Alle alternativen Räume der Kunstproduktion bilden eine ebenso wichtige Basis. Dabei denke ich an meine Kollegin aus dem Projekt Studio Digital (siehe auch letzte Frage), Sara Dahme in Stuttgart, die gerade mit dem Kultur Keller ein neues, sehr außergewöhnliches Kulturprogramm im Keller eines Privathauses macht. Dieses Beispiel zeigt: ein Ort muss nur belebt werden, um Kunst-Erfahrungen oder auch Kulturerlebnisse zu ermöglichen.

Inwiefern kann Kunstvermittlung dem Publikum einen Handlungsraum eröffnen?

Eine interessante Frage, die mich vor allem unter dem Stichwort Partizipation auch sehr beschäftigt. Mein erster Gedanke geht dabei an das Verhältnis von „sendende“ und „empfangende“ Person. Viel zu oft agieren wir als vermittelndes Personal als „sendende“ Person.
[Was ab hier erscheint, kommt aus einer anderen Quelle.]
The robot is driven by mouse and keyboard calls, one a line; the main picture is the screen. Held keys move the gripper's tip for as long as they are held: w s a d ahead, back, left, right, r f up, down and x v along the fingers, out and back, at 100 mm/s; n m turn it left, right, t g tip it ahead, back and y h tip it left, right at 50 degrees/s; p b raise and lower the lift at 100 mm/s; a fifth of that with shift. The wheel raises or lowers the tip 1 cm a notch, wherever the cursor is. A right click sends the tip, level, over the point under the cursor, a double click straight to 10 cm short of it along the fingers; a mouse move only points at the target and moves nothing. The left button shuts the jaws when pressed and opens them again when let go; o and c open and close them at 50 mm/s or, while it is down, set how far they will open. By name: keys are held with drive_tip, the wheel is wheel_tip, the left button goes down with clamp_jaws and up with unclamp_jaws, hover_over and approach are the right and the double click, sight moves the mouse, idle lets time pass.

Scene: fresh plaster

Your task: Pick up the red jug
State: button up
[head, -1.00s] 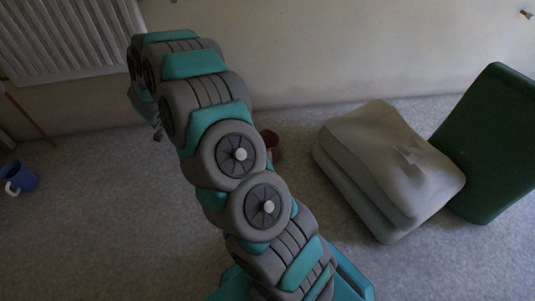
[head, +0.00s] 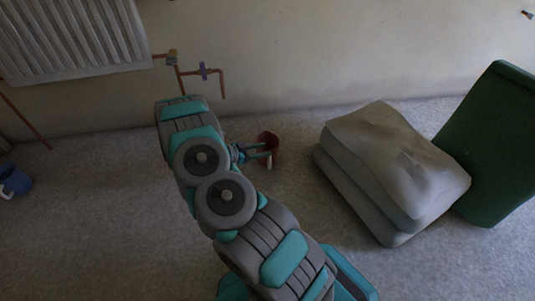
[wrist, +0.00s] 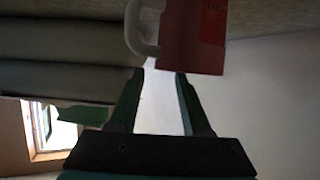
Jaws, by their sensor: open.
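The red jug (head: 272,141) stands on the carpet near the wall, right of my arm in the head view. Its white handle (head: 269,161) faces toward the camera. My gripper (head: 268,151) is right at the jug, its fingers pointing right toward it. In the wrist view the jug (wrist: 196,38) fills the top, with its white handle (wrist: 138,30) at its left. There my gripper (wrist: 161,74) is open, with its two fingertips just below the jug and nothing visible between them. I cannot tell whether a finger touches it.
A pile of grey cushions (head: 370,175) stands right of the jug, with a dark green container (head: 490,150) behind it. A blue jug (head: 14,181) is at the far left. A radiator (head: 75,35) and copper pipes (head: 200,73) are on the wall. Carpet around the jug is clear.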

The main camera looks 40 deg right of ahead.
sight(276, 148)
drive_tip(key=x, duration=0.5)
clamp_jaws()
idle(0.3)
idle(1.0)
So kann jedoch kein Handlungsraum für das Publikum entstehen. Wir müssen uns also die Frage stellen, wie wir das Verhältnis umkehren oder noch viel besser „fluid“ gestalten können. Schließlich geht es darum gemeinsam an einer kollektiven Wissensbildung zu arbeiten. Wie kann ich als Vermittlerin also Handlungsräume für das Publikum eröffnen? – Das beginnt aus meiner Sicht mit dialogischen Methoden in der Führung und geht bis dahin, als vermittelndes Personal den Bedürfnissen und Ideen des Publikums Raum zu geben und es aktiven Menschen ermöglichen, das Museum mitzugestalten. So können auch wir ausgehend vom Museum neue Perspektiven kennenlernen.
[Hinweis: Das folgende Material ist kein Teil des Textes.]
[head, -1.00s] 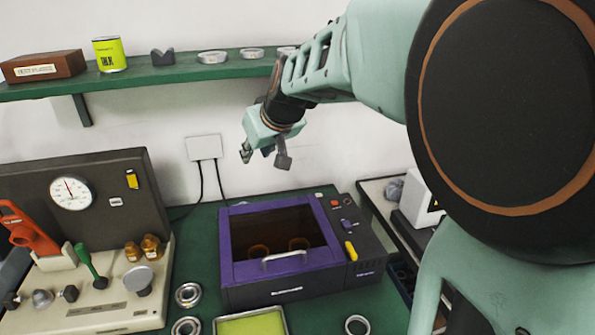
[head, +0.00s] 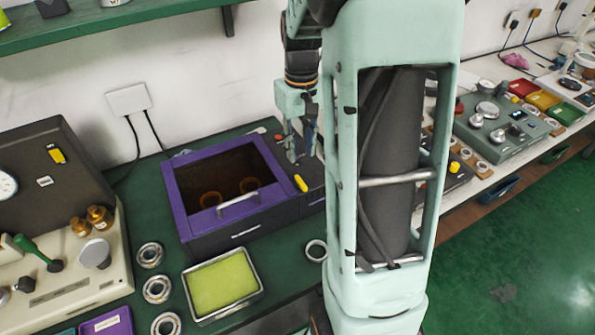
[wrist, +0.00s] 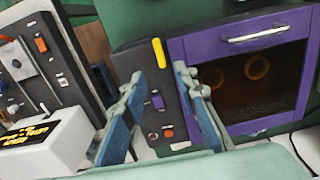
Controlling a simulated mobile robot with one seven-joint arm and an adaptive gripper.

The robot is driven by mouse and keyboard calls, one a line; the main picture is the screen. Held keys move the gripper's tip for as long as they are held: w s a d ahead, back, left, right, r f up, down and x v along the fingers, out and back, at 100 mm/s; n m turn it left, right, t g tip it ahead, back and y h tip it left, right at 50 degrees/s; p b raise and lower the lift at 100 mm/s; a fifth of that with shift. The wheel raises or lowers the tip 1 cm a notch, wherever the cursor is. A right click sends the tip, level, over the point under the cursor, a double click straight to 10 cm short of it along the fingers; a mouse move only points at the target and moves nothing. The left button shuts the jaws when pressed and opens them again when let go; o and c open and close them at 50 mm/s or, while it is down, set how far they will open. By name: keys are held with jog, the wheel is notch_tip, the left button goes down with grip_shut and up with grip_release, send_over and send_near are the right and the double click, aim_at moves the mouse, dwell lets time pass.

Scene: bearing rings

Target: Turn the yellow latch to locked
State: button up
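The yellow latch (head: 301,183) is a short bar on the dark side panel of a purple-framed oven (head: 187,200), beside its door. In the wrist view the latch (wrist: 159,53) stands nearly upright, tilted slightly, just beyond my fingertips. My gripper (head: 292,155) is over the rear part of that panel, behind the latch in the head view. In the wrist view my gripper (wrist: 160,82) is open and empty, its two fingers well apart on either side of the panel. The latch appears apart from both fingers. The oven door is closed.
The oven door has a silver handle (head: 238,204), with two orange rings dimly visible behind the glass. A yellow-green tray (head: 187,291) and several bearing rings (head: 150,255) lie in front. A white device (wrist: 40,140) stands beside the oven. A shelf (head: 120,22) runs above.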

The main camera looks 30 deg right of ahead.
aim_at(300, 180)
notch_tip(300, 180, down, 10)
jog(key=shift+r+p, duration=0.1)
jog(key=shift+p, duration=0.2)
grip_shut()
Wann findest Du ist Kunstvermittlung gelungen? Wann findest Du ist Kunstvermittlung schwierig?

Kunstvermittlung ist für mich dann gelungen, wenn sie es schafft, eine Begegnung herzustellen.
Aus jeder Begegnung kann etwas Neues, noch nicht Dagewesenes entstehen. Für mich ist Kunstvermittlung auch dann gelungen, wenn in irgendeiner Form eine Resonanz mit oder auf das Kunstwerk entsteht – wenn also etwas in Schwingung gerät. Kunstvermittlung empfinde ich dann als schwierig, wenn sie zu eng gedacht ist, wenn sie beispielsweise auf Freizeitgestaltung für Kinder reduziert wird oder sie sich an Zahlen, wie z.B. Publikumszahlen messen lassen muss. Darum geht es in der Kunstvermittlung nicht.

Gibt es eine spezielle Methode oder Strategie, mit der Du aktuell arbeitest?
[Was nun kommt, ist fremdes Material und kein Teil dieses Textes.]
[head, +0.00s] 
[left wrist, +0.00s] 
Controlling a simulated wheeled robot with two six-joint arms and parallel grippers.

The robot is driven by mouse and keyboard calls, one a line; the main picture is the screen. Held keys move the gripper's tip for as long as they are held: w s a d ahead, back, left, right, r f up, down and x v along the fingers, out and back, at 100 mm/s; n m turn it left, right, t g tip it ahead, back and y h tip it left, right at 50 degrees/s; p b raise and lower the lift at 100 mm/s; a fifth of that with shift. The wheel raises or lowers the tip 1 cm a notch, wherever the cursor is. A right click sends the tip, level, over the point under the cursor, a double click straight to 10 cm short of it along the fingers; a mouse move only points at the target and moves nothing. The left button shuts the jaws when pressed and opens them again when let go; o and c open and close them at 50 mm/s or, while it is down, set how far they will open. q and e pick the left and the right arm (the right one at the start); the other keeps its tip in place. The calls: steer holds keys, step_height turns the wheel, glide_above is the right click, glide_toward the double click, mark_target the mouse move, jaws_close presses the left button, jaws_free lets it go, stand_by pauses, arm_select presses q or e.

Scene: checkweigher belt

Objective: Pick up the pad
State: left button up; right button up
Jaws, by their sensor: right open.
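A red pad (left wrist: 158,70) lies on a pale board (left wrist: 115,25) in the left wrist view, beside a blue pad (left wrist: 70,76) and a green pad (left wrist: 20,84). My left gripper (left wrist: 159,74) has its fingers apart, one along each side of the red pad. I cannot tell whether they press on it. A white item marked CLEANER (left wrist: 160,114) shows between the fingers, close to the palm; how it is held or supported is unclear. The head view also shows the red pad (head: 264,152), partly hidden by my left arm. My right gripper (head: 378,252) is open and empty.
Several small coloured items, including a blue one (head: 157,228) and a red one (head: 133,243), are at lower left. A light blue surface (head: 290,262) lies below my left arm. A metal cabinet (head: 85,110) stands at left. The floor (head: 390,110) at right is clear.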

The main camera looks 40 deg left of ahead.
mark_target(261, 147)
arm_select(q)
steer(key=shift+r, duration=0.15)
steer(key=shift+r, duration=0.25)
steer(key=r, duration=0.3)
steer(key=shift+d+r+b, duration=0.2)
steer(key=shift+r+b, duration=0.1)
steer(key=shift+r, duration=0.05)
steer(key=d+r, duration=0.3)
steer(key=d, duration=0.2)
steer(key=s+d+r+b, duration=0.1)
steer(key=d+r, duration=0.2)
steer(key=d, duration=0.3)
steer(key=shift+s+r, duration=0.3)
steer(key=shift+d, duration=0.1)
Ja, grundsätzlich bin ich immer für Offenheit und Neugier. Es ist mir wichtig, beweglich und nicht festgefahren zu sein. Ich mag daher den Begriff des Agilen und die Methoden, die sich mit diesem verbinden. Nach meiner Auffassung ist das gleichzeitig auch eine Strategie. Mit einer agilen Strategie sind wir für alle Herausforderungen und Aufgaben gut aufgestellt. In einem aktuellen Projekt lernen wir jetzt erstmalig Methoden aus dem Transformation Design kennen und schauen, wie sich diese in unseren Bereich transferieren lassen. Neues finde ich spannend und das läuft parallel zu „alten“, bewährten Methoden, die sich durchgesetzt haben.

Woran arbeitest Du gerade?

Das Projekt, welches ich gerade angesprochen habe, ist ganz aktuell. Über die Volkswagen Group erhielten wir die Möglichkeit der Einrichtung eines Fellowship Program. Es setzte sich das Kollektiv Soft Systems Collective durch, welches u.a. mit Methoden aus dem Transformation Design arbeitet. Die Ausrichtung des Fellowship ist vor dem Hintergrund eines groß angelegten Projektes entstanden, welches wir bereits seit geraumer Zeit in Kooperation mit der Stadt Wolfsburg planen. Es heißt Open Area. Hier geht es um die Öffnung des Museums als sog. „Dritter Ort“. Wir wollen uns damit noch viel stärker als bisher mit der Stadtgesellschaft und den kulturellen Akteur*innen vernetzen und eng mit ihnen kooperieren.

Welche Bücher, Projekte etc. sind für Deine Arbeit wichtig – und warum?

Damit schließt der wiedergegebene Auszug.